海外出身者でも大丈夫。だって、AIがあるじゃないですか:Go AbekawaのGo Global! シンさん from 香港(後編)(2/2 ページ)
専門学校卒業後1年間、日本や中国に旅行に行ったり、香港に帰省したりして、思い切り遊びました。「青春は1回しかない」ですからね。
AIがあるじゃないですか
入社に当たり、シンさんは「スマホのゲームを作りたい」という明確な希望を持っていた。
希望はかなえられ、現在は主にスマホのパズルゲーム開発に携わっている。具体的な業務としては、ゲームへの機能追加やアップデートを担当している。エンジニアの立場でありながら、時には演出の機能を提案し、それが採用されることもある。
「結構自由にやらせてもらってます。提案すると、上がすぐに検討してくれるんです」
チームメンバーはデザイナーやプランナーを含めて約8人で構成されており、シンさん以外は全員日本人であるという。しかし、コミュニケーションに困ることはない。
「結構スムーズです。AI(人工知能)があるじゃないですか」
シンさんは、AIの翻訳機能が大きな助けになっていることを明かし、このインタビューのために作成したプロフィール資料もAIの支援を受けて記述したと種明かしをする。
OGIXでは従業員がAIを積極的に活用するよう推進しており、コードの一部をAIに書かせる試みも行われているという。

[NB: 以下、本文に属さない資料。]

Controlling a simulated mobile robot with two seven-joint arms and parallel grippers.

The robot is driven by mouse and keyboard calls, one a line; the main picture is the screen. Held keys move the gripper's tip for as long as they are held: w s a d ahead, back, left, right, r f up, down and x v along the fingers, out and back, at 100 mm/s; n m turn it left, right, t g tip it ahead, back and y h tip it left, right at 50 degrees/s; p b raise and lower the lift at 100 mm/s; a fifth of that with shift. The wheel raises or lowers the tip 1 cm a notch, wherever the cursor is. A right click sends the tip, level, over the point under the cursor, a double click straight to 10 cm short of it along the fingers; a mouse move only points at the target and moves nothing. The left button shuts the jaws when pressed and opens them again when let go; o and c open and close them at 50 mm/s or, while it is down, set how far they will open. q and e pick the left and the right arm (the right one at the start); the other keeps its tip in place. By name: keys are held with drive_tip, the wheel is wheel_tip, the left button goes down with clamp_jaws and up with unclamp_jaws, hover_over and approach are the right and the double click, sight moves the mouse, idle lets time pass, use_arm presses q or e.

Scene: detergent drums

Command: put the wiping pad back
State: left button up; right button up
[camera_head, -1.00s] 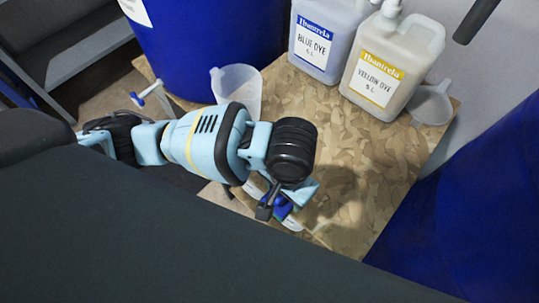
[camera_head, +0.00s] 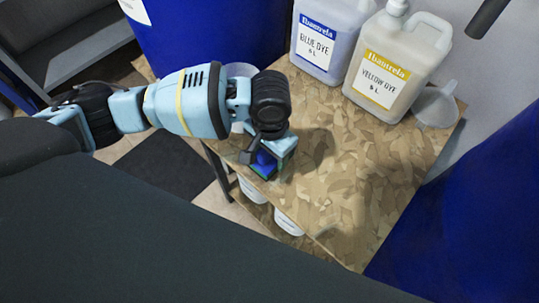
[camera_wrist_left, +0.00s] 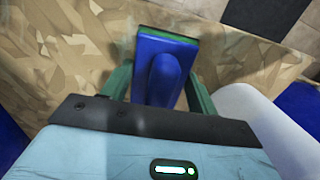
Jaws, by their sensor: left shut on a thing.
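The wiping pad (camera_head: 264,163) is blue with a green layer at its edge. My left gripper (camera_head: 268,156) is shut on it, over the front left edge of the wooden table (camera_head: 345,190). In the left wrist view the pad (camera_wrist_left: 163,70) has a raised blue handle between the two fingers of the gripper (camera_wrist_left: 160,88). I cannot tell whether the pad touches the table top. My right gripper is not in view.
A blue dye jug (camera_head: 328,38) and a yellow dye jug (camera_head: 397,65) stand at the back of the table. A funnel (camera_head: 436,104) stands at the right corner, and another (camera_head: 238,72) is partly behind my left arm. White containers (camera_head: 288,222) sit below the table top. Blue drums (camera_head: 215,35) flank the table.

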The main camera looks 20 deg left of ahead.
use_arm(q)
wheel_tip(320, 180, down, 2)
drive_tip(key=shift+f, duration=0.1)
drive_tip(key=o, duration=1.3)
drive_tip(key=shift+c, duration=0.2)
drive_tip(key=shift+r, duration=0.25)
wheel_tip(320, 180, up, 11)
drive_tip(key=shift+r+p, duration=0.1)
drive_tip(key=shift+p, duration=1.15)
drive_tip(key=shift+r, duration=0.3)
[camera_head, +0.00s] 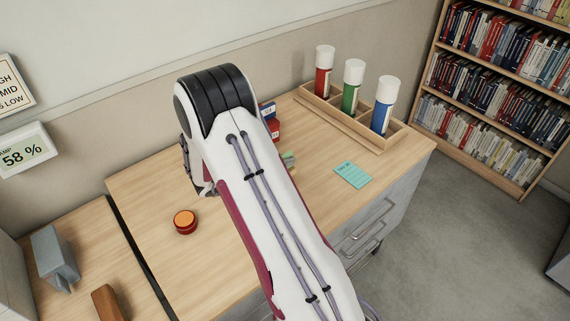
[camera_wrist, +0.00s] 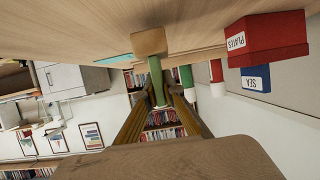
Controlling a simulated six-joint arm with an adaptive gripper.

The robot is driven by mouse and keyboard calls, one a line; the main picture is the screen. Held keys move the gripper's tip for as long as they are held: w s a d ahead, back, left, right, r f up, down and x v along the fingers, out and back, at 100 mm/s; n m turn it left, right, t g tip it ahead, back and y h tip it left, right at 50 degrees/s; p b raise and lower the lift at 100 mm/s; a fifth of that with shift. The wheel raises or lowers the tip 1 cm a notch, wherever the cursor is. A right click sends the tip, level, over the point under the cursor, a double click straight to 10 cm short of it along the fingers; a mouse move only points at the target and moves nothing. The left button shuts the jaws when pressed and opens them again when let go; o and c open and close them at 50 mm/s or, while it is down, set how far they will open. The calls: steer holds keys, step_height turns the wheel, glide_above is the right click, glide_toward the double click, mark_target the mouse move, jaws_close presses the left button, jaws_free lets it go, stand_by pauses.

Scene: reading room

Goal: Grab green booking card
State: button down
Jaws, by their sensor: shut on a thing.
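In the wrist view, where the scene appears upside down, a narrow green card (camera_wrist: 156,78) reaches from a tan wooden block (camera_wrist: 149,42) at the tabletop to my fingers. My gripper (camera_wrist: 160,98) is shut on the green card. The card's lower end still meets the block; how deep it sits there is hidden. In the head view my arm hides the gripper, and only a small greenish edge (camera_head: 289,158) shows beside the arm.
A teal sheet (camera_head: 353,174) lies flat to the right. A wooden rack (camera_head: 343,121) with red, green and blue tubes stands behind. Red box (camera_wrist: 268,38) and blue box (camera_wrist: 256,77) are close by. An orange-red button (camera_head: 185,222) sits left, with bare tabletop around it.

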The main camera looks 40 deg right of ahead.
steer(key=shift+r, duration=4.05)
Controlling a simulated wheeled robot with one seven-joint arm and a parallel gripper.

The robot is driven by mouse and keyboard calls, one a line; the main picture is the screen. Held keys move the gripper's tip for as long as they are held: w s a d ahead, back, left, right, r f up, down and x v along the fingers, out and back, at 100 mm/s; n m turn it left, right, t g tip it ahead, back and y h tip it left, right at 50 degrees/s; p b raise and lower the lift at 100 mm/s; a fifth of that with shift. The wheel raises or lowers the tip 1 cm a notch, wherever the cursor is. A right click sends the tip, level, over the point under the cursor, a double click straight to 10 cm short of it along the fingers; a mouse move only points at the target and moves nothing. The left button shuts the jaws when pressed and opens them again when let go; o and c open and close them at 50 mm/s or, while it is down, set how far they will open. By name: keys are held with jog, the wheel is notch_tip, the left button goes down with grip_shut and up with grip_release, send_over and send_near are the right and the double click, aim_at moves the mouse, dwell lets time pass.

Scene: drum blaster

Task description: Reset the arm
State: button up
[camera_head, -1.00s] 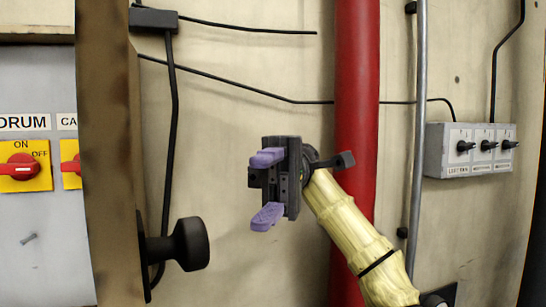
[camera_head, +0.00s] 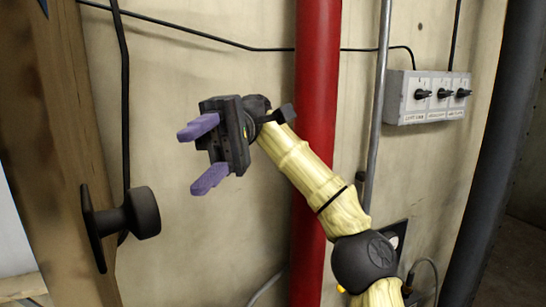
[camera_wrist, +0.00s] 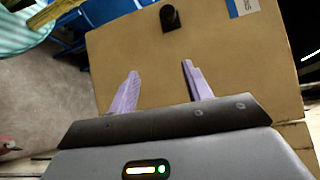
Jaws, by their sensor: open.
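My gripper (camera_head: 206,155) is in the middle left of the head view, with its two purple fingers spread apart and nothing between them. It points left and is held in the air in front of the wall. My pale yellow arm runs down and right from it. In the wrist view my gripper (camera_wrist: 158,90) also shows open and empty. Beyond its fingers is a broad brown panel (camera_wrist: 240,60) with a black knob (camera_wrist: 170,17) near its top edge.
A brown wooden door edge with a black knob (camera_head: 142,212) stands left of my gripper. A red vertical pipe (camera_head: 318,60) runs behind my arm. A grey switch box (camera_head: 405,112) is on the wall at right, and a dark pipe (camera_head: 500,130) stands further right.

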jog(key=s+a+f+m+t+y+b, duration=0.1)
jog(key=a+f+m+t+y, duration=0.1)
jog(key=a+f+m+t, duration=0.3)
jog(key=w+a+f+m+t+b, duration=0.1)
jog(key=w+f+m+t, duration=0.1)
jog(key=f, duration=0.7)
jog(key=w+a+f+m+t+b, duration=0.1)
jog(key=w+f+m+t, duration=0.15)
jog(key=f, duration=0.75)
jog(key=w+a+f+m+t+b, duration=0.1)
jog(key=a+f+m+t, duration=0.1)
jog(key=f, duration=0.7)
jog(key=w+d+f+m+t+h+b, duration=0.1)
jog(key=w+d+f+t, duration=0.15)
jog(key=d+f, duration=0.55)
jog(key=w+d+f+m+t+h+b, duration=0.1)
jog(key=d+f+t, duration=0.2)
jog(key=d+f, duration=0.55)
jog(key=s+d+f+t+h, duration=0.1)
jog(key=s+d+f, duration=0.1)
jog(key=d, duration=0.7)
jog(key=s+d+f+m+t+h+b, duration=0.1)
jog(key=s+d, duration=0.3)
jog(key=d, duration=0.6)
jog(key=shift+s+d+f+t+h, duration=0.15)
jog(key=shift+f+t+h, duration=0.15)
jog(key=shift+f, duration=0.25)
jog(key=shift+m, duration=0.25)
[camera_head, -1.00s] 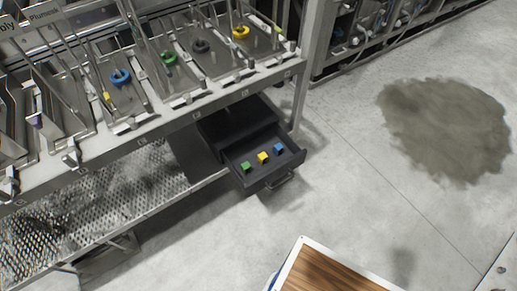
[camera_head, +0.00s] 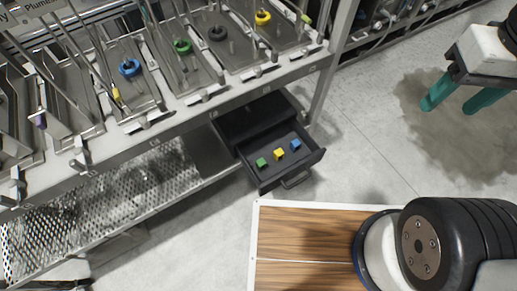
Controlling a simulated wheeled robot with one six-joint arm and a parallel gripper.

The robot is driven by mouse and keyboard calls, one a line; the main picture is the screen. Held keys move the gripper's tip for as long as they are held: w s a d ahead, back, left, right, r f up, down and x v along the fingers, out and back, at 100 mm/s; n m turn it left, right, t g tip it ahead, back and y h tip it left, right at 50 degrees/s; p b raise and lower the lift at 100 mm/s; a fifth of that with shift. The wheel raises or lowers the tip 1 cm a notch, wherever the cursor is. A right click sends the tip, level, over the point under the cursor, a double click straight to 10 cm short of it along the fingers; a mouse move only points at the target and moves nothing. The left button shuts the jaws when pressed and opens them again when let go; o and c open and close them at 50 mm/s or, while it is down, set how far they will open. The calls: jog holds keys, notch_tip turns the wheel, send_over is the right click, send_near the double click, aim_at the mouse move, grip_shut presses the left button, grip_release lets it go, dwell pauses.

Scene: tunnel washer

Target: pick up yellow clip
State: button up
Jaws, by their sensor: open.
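A small yellow block-like piece (camera_head: 279,154) lies in the open black drawer (camera_head: 262,185), between a green piece (camera_head: 261,162) and a blue piece (camera_head: 295,145). Another small yellow piece (camera_head: 116,93) is on the rack above, near a blue ring (camera_head: 129,68). I cannot tell from their shape which of the two yellow pieces is the clip. My gripper (camera_head: 462,99) is at the upper right with two teal fingers spread apart. It is open and empty, over the floor and well apart from the drawer and the rack.
The metal rack (camera_head: 225,95) holds upright rods and several coloured rings, and its front edge overhangs the drawer. A perforated shelf (camera_head: 120,195) lies below at left. A dark wet-looking patch (camera_head: 415,120) marks the floor. Grey floor (camera_head: 350,150) right of the drawer is clear.

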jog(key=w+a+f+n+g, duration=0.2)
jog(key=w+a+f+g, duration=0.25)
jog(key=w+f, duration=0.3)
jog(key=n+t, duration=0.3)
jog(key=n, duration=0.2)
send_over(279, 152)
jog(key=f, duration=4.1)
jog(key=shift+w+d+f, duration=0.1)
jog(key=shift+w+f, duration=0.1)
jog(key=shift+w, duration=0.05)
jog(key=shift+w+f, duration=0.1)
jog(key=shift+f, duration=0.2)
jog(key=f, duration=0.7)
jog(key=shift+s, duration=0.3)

シンさん自身も改修案や改善できる箇所などのコードをAIに任せており、「想像力を持ってやるところは人がやって、ルーティンの仕事などはAIにやってもらった方がいい」と考えているという。
「運営サイコー!」って言われると超うれしい
今後の展望としてシンさんは、エフェクト系や演出の仕事に強い関心を示している。
コロナ禍のリモート期間中にVTuberの配信を見たり、ライブに行ったりした経験から、特に「ライブの演出」に興味を持ったという。ゲームをプレイする際も、演出やエフェクトに注目するようになり、機会があれば将来的にはそれらの分野に関わりたいと語る。
バーチャルライブへの関心もあるし、趣味で遊ぶことが多いシューティングゲームにも携わってみたい、とやりたいことがたくさんだ。だが当面は、ゲームを作りやすい環境である日本で、大好きなスマホのゲーム開発を続けていきたいと考えている。
自分でゲームを作るようになってからは、他の人が作ったゲームをプレイする際の視点も変わったという。「こうすればいいのに」といった改善点や、「エフェクトの出し方とか、ゲームの処理方法の違いとか」といった学びの視点で見ることが増え、「遊びだけど勉強になります」と語る。
シンさんにとってゲームを作る魅力は、「遊んで楽しいし、作るのも楽しい。どっちも楽しい」という点にある。
特にスマホゲームの場合、「X(旧Twitter)」などでユーザーの意見がすぐに見られるため、それを見ると「開発で苦労した苦しみが一挙になくなりますね」と、ユーザーからの肯定的な反応が大きなモチベーションになっていることを明かす。
「『楽しい!』とか『運営サイコー!』とか書いてあると、超うれしいです!」
Go's Thinking Aloud
飄々(ひょうひょう)としている。
希望する学校に入れなくともそれほど落ち込むことなく、実家の父を手伝いながら高校に通った。ゲームが好きだったので日本に行こうと思った。専門学校卒業後は、「若いときしか遊べない」と1年間意識的に放浪した。
それでも最終的に就職でき、思い描いていた好きな仕事ができるようになった。今はやりたいことを、AIと一緒に楽しくやっている。
自分で決めたことを迷わずに楽しく続ける。そうすれば当然技量が上がる。当たり前のことだが、これが仕事の最強のモチベーションになると改めて思った。